My last post focused on the strong connection between outdoor recreation and education in the New York/New Jersey metropolitan area. The theme to be examined here are the ongoing efforts to preserve and maintain open space throughout the region so as to ensure that the general public continues to enjoy its environmental, recreational and educational benefits. Just as there are an impressive number of physical sites that demonstrate the region’s historical heritage and natural beauty, there are also a significant number of non-profit organizations dedicated to preserving these critical public resources. As with most non-profits, raising money is a constant endeavor.
One such organization is the NY/NJ Trail Conference (hereafter TC), a non-profit organization founded in 1923 that helped pioneer and develop the now famous Appalachian Trail (AT). The first section opened on Bear Mountain and today covers practically the entire length along the Appalachian Mountains, from Springer Mountain in Georgia to Mt. Katahdin in Maine and is used by both long-distance and local hikers. The TC is responsible for maintaining more than 1,850 miles (and growing) of hiking trails throughout the region. It also has a vibrant outreach program to solicit funds from its members as well as public and private businesses to safeguard open space from “development.” Especially during an era of budget-cutting, the TC’s work in this regard is more important than ever.
Many of the trails monitored by the TC meander along vital sites where historical events helped to shape the development of the region and the country as well.
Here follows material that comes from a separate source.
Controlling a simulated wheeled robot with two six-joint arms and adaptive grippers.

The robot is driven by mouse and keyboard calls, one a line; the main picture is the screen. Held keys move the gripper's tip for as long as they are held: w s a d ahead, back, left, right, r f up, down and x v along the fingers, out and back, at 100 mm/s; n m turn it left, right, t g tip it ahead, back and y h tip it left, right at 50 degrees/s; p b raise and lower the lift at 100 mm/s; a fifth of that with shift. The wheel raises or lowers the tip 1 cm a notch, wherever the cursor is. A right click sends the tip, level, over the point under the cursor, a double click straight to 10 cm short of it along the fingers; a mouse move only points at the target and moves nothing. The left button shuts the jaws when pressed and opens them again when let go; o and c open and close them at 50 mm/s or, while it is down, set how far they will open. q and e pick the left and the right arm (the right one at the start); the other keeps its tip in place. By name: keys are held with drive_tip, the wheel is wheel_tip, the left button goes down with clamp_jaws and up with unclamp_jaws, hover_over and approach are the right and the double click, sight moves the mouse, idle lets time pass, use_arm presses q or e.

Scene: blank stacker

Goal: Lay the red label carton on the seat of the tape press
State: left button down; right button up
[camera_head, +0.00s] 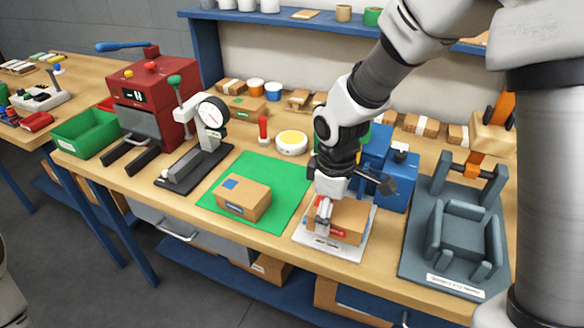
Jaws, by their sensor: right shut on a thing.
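The red label carton (349,222) is a brown box with a red label on its front side. My right gripper (324,217) reaches down from above and is shut on its left part. The carton is over a white plate (343,252); I cannot tell whether it touches it. At the right stands a dark grey fixture (415,262) with a padded, walled seat (462,236) and an orange post behind, which looks like the tape press. The seat is empty. Its front label is too small to read. My left gripper is not in view.
A blue-labelled carton (242,198) lies on a green mat (222,205) left of the plate. A blue machine (398,190) stands between plate and fixture, towards the back. A dial gauge stand (208,125), red machine (150,90) and green bin (88,132) fill the left.

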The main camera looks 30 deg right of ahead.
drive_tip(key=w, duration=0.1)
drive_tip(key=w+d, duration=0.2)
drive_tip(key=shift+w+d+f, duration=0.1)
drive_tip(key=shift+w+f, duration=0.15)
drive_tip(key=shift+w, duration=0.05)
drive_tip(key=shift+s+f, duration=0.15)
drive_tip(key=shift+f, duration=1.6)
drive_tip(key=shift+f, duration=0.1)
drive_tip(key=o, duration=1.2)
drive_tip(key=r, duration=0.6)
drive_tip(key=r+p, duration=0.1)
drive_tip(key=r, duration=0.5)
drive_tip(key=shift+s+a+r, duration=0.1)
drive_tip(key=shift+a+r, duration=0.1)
By protecting and maintaining a vibrant trail network, therefore, the TC is also helping to protect the region’s invaluable historical legacy. Most of its outdoor work is performed by volunteers, and as part of its outreach program and keeping the public engaged, the TC has started a program called Trail University, an education initiative designed to teach volunteers how to build and construct trails. Directly as a result of this initiative, the TC has managed to complete some of the region’s most remarkable trail projects, namely the realignment and restoration of the AT on Bear Mountain, which is used by more than 100,000 hikers a year. The more the public is involved, the greater the benefits.
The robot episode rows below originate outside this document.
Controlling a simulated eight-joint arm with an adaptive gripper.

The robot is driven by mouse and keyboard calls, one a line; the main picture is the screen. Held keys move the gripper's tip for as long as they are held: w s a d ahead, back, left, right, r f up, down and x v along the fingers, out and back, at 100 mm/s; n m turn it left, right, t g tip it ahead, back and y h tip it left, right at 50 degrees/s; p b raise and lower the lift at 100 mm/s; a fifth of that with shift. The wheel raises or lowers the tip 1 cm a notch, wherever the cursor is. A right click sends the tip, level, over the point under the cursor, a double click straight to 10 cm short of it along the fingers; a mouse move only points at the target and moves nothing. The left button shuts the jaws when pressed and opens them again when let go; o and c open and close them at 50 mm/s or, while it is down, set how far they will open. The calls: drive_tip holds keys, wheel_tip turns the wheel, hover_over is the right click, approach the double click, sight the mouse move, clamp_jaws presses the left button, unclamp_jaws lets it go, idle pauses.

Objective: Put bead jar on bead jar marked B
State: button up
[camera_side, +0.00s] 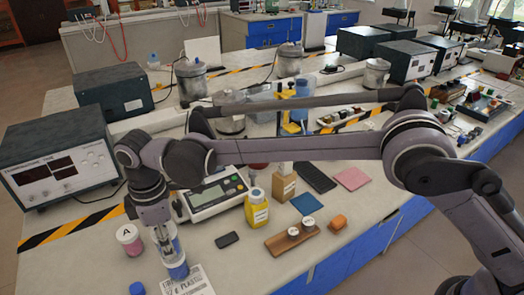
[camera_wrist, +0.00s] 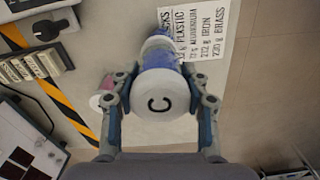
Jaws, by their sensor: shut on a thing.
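My gripper (camera_side: 166,238) points down at the front left of the bench, its fingers shut on a bead jar. In the wrist view the held jar (camera_wrist: 157,92) has a white lid marked C and sits between both fingers (camera_wrist: 155,80). Blue shows beyond its lid (camera_wrist: 157,45) and low between the fingers in the side view (camera_side: 178,269). I cannot tell whether this blue is the held jar's beads or another jar below. A pink bead jar (camera_side: 130,239) with a white lid marked A stands just left of the gripper. No letter B is readable.
A printed paper (camera_side: 193,281) lies beside the gripper, by the blue part. A blue object (camera_side: 137,288) is at the bottom edge. A scale (camera_side: 215,196), yellow bottle (camera_side: 257,208), black slab (camera_side: 228,239) and wooden block with white-topped pieces (camera_side: 292,240) stand to the right.

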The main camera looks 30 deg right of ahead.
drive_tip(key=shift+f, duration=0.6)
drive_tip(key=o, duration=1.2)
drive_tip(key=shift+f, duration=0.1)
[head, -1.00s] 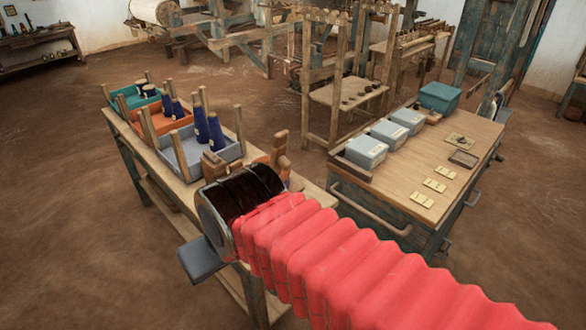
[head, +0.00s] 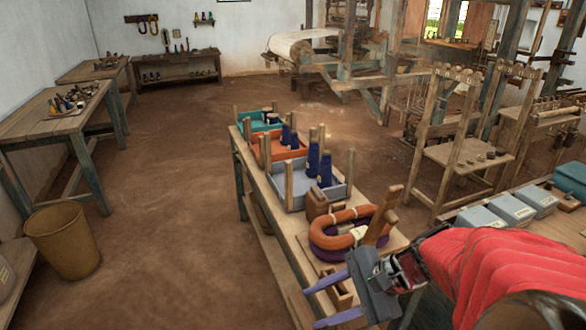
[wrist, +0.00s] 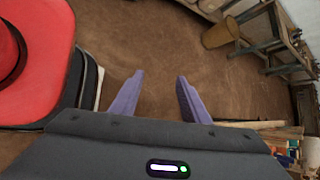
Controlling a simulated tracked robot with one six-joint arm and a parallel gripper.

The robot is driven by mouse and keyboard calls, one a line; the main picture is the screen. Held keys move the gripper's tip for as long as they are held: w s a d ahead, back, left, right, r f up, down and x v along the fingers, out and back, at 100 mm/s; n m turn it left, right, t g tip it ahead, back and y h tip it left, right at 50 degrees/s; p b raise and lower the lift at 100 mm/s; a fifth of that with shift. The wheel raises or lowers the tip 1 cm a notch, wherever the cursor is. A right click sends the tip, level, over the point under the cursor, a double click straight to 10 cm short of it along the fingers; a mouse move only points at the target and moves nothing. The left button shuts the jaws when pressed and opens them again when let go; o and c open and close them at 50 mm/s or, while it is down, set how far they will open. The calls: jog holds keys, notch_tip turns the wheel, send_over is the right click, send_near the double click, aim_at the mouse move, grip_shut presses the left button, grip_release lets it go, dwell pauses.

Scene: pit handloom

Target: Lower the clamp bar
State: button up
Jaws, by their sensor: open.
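A slanted upright wooden piece (head: 384,214) stands at the near end of the narrow bench, beside an orange ring-shaped hank (head: 342,217) and a purple one (head: 323,238) under it. It may be the clamp bar; I cannot tell for sure. My gripper (head: 312,308) is at the lower right of the head view, in front of the bench's near end. Its two purple fingers point left, apart and empty. In the wrist view my gripper (wrist: 160,76) has only brown floor between its fingers. My red-sleeved arm hides part of the area to the right.
The narrow bench (head: 262,208) carries teal (head: 245,122), orange (head: 262,148) and grey (head: 282,200) trays with dark blue cones. A table with grey boxes (head: 510,208) stands right. A bin (head: 62,240) and worktable (head: 50,125) stand left. Floor between is clear.

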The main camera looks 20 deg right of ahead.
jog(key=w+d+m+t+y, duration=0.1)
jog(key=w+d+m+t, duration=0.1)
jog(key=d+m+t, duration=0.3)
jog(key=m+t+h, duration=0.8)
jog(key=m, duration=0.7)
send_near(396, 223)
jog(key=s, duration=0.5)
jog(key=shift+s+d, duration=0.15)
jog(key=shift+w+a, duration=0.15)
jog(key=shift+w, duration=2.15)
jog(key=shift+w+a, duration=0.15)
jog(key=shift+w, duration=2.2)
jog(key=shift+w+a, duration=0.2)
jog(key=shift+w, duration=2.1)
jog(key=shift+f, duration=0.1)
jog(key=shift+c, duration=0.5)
The focus of the TC’s work is in Harriman State Park, located in New York and just a few miles from the TC’s headquarters in Mahwah, New Jersey. Harriman’s beauty and rugged landscape makes it hard to fathom that a metropolis like New York City is only one hour south from the main entrance. It is equally hard to imagine that the terrain was once completely denuded of trees, and dominated by forges and furnaces which spewed soot and pollution as it was home to a vibrant iron-ore industry that dates back to colonial times. Production ramped up in the nineteenth century, but the significance here is that the area contributed to the development of the region’s economy and just as importantly to the success of the American cause in the Revolution and to the Union effort during the Civil War.
Evidence of iron-mining still abounds in the park, as scars such as mining pits and residual iron-ore rock litter the landscape. There were also active communities of miners and farmers living within its confines, the more famous one called Doodletown. While there is limited signage throughout the park, the TC has done a remarkable job in furnishing publications that detail this fascinating history.
But as always, the major concern confronting entities like the NY/NJ Trail Conference is raising financial funds. The TC relies mainly on volunteers not only for physical work on the trail but monetary contributions as well from its members. It also actively seeks and pursues contributions from private businesses. One such example is a recent donation of $30,000 from one of the leading outdoor retailers in the country, Recreational Equipment Incorporated, better known as REI, to the TC’s Trail University program.
Such significant donations obviously help in the endless drive to raise money, especially at a time when federal and state governments are reducing their contributions. However, generous donations are not always forthcoming and non-profits must always make do with the resources at hand. Even the New Jersey Keep It Green coalition, which has led successful campaigns to pass statewide ballot measures in the last six years for open space funding, continues to seek a permanent source of capital from the state as the risk of exhausted funds is always present. A permanent source, then, can confidently ensure that organizations can spend less time worrying about raising funds and more time devoting their efforts on saving and preserving open space and precious historic sites.When adequate resources are garnered, the tangible benefits of preservation can act as an economic engine for local businesses and communities. While the TC has certainly done its share, there are several organizations that have also contributed to the region’s environmental and cultural legacy. Scenic Hudson, based in Poughkeepsie, New York, has concentrated its work on the revitalization of historic towns throughout the Hudson River Valley. One such beneficiary is Cold Spring, once a thriving industrial and railroad hub dating back to the Civil War.
That industrialization, however, came at an environmental price. Not long ago, Cold Spring’s riverbank was a Superfund site which threatened animal, plant and human life. After years of cleanup, the site was taken off the list in 1996 and Scenic Hudson subsequently purchased a portion of the property. Since that time, Cold Spring has been a major draw and attraction for history buffs and outdoor enthusiasts from throughout the region and beyond. Cold Spring still boasts an active rail passenger line which whisks visitors up from New York City. With Hudson Highlands State Park nearby, kayaking and canoeing opportunities along the waterfront, and Scenic Hudson’s new historic park set to emerge, Cold Spring’s resurgence and vitality (though no business has been immune to the economic downturn) has clearly benefitted from the economics of outdoor recreation and historical preservation.